EDITORIAL: Invest in your Future

EDITORIAL%3A+Invest+in+your+Future

As a teenager, the stress of impending adulthood is looming over you. Independence sounds freeing, but the thought of navigating life alone is enough to scare someone back into the comfort of youth. With all these challenges and new experiences that you will inevitably have to face, planning for the future is crucial. 

Despite the various obstacles one will endure, there is one overarching concept that brings about anxiety- Finances. Budgeting and dictating where your funds go is a major part of adulthood, which is exactly why starting early can help you reach your future financial goals and allow you to maintain financial security into retirement. 

Typically, when starting a new job, you and your employer will discuss any employee benefits offered by the company.
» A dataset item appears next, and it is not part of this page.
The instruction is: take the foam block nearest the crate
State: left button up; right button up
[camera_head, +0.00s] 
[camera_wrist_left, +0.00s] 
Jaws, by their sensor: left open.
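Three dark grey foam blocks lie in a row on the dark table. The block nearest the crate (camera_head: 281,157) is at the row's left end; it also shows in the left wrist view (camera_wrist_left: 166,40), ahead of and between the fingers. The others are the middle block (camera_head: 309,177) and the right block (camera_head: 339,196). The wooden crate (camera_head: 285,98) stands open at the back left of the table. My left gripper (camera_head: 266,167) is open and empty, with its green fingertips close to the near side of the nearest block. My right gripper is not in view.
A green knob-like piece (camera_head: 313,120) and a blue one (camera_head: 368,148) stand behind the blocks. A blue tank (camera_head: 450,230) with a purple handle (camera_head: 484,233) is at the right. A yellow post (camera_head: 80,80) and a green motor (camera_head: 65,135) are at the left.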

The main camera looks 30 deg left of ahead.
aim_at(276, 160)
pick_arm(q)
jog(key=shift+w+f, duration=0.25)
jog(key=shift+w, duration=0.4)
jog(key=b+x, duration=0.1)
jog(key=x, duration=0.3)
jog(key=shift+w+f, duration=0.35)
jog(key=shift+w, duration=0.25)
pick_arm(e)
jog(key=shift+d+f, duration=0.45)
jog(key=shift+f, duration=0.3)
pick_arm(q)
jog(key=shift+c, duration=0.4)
This usually includes a retirement savings plan. Despite this fact, according to The United States Census Bureau, as of 2020 only 7.7% of working Gen Z members owned a retirement account. This retirement plan is also known as a “401(k)”.  With a traditional 401(k) plan, a set percentage of your paycheck is contributed to your retirement account where it will be invested and your total taxable income will be lowered. Many employers will also match your contributions as well, essentially boosting funds. 
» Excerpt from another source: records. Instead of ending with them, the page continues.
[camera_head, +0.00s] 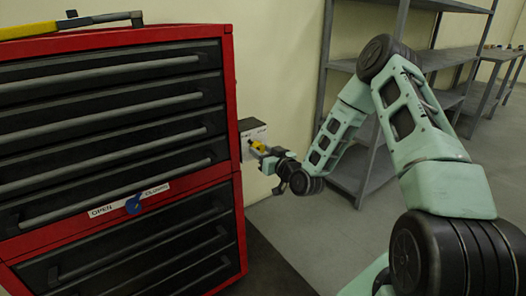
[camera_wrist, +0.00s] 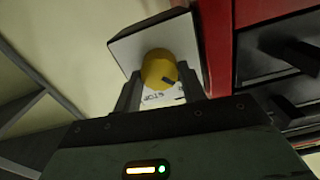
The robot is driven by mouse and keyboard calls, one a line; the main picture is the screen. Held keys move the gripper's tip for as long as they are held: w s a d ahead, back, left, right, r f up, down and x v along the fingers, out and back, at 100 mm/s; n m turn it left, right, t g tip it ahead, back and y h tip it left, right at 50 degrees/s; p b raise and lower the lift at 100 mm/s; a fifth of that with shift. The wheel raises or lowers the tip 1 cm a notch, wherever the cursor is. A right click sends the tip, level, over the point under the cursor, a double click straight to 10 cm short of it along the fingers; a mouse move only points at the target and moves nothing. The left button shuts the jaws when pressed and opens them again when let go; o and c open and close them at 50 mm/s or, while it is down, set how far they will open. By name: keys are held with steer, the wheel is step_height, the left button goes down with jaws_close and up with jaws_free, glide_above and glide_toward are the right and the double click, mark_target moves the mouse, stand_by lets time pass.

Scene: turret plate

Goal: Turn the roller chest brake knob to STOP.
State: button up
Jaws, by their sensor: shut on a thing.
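The yellow brake knob (camera_wrist: 157,66) sits on a small plate on the side of the red roller chest (camera_head: 228,95). My gripper (camera_wrist: 158,84) is shut on the knob, one finger at each side. A dark pointer mark on the knob points to the lower right in the wrist view. The word STOP (camera_wrist: 153,97) is printed on the white plate below and left of that mark. Another mark on the plate is partly hidden. In the head view the knob (camera_head: 258,146) is small, with my gripper (camera_head: 266,151) reaching it from the right.
A blue knob (camera_head: 133,204) sits on an OPEN/CLOSED label on the chest front. A tool with a yellow body (camera_head: 28,30) lies on top of the chest. Grey metal shelves (camera_head: 385,150) stand behind my arm. Floor between chest and shelves is clear.

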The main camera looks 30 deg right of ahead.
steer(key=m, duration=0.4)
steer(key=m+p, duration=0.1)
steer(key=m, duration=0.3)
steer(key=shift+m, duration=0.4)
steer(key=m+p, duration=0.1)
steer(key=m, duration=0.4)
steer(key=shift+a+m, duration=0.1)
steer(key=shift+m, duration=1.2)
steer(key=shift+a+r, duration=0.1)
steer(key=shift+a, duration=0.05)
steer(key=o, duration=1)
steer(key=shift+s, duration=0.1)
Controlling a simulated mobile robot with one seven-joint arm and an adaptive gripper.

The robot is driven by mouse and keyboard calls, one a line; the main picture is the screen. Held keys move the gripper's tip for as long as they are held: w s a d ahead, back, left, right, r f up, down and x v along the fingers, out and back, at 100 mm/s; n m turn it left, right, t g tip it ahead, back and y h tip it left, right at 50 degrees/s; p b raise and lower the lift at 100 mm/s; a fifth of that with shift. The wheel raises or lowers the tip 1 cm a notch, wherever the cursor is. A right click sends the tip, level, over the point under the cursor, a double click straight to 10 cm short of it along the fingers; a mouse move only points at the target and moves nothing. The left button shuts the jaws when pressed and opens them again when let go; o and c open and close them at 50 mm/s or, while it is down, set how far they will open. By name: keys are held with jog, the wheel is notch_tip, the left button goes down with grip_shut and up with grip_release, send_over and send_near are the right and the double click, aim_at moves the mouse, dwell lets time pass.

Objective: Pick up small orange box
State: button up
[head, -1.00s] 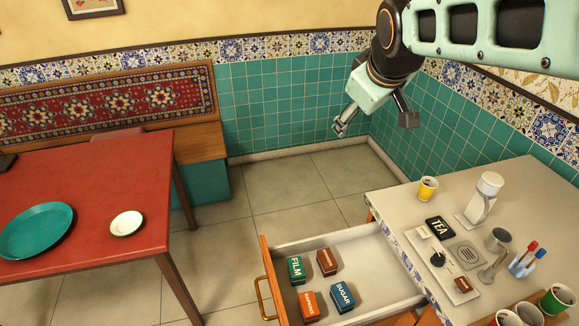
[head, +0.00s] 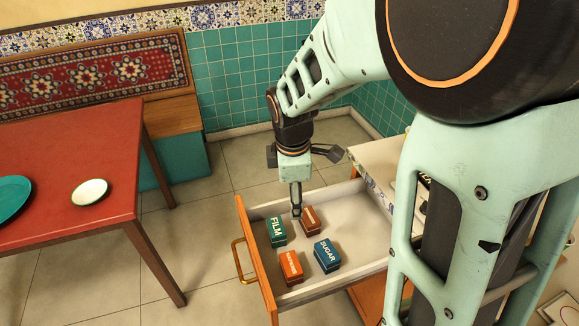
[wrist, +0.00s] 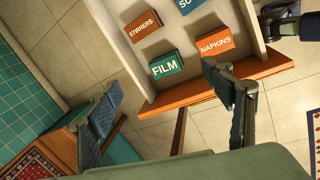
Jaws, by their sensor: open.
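The small orange box (head: 291,267), labelled NAPKINS, lies in the open drawer (head: 365,262) near its front panel. My gripper (head: 303,182) is over the far side of the drawer, behind and above the boxes. In the wrist view my gripper (wrist: 163,102) has its fingers spread wide with nothing between them.
A red table (head: 75,185) is at left. My arm hides most of the counter (head: 375,160).

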 Setting up this type of account in your late teens or early twenties provides significant tax advantages and gives your money more time to grow. It may not seem like a lot at first, but making small, regular contributions to a partial investment account or a retirement account adds up and builds positive financial habits. Instead of regretting how late you started retirement plans, starting as early as 17 can drastically change your retirement funds. 

In addition to a retirement account, learning how to budget helps you establish a solid spending and investment plan for your money. Having enough money for the items you need is important, but to build upon your income, you will need to set aside a portion of your monthly income for a standard investing account. For example, inputting $300 monthly into your account at 18 will help you accumulate upwards of $3.8 million by the age of 65 due to the power of compound interest. 

Compound interest is the interest you earn on not only the money you save but the interest already on it, it is essentially a doubling of funds. Starting just seven years later at 25, your money will only accumulate to $1.9 million, half the amount of our first calculation. Understanding investment basics and policies is the only way to succeed financially. 

Older generations constantly complain that they “Wished they had saved earlier on,” warning younger generations not to make the same mistake. Taking action, creating accounts and investing as soon as possible is the only way to break that cycle of regret.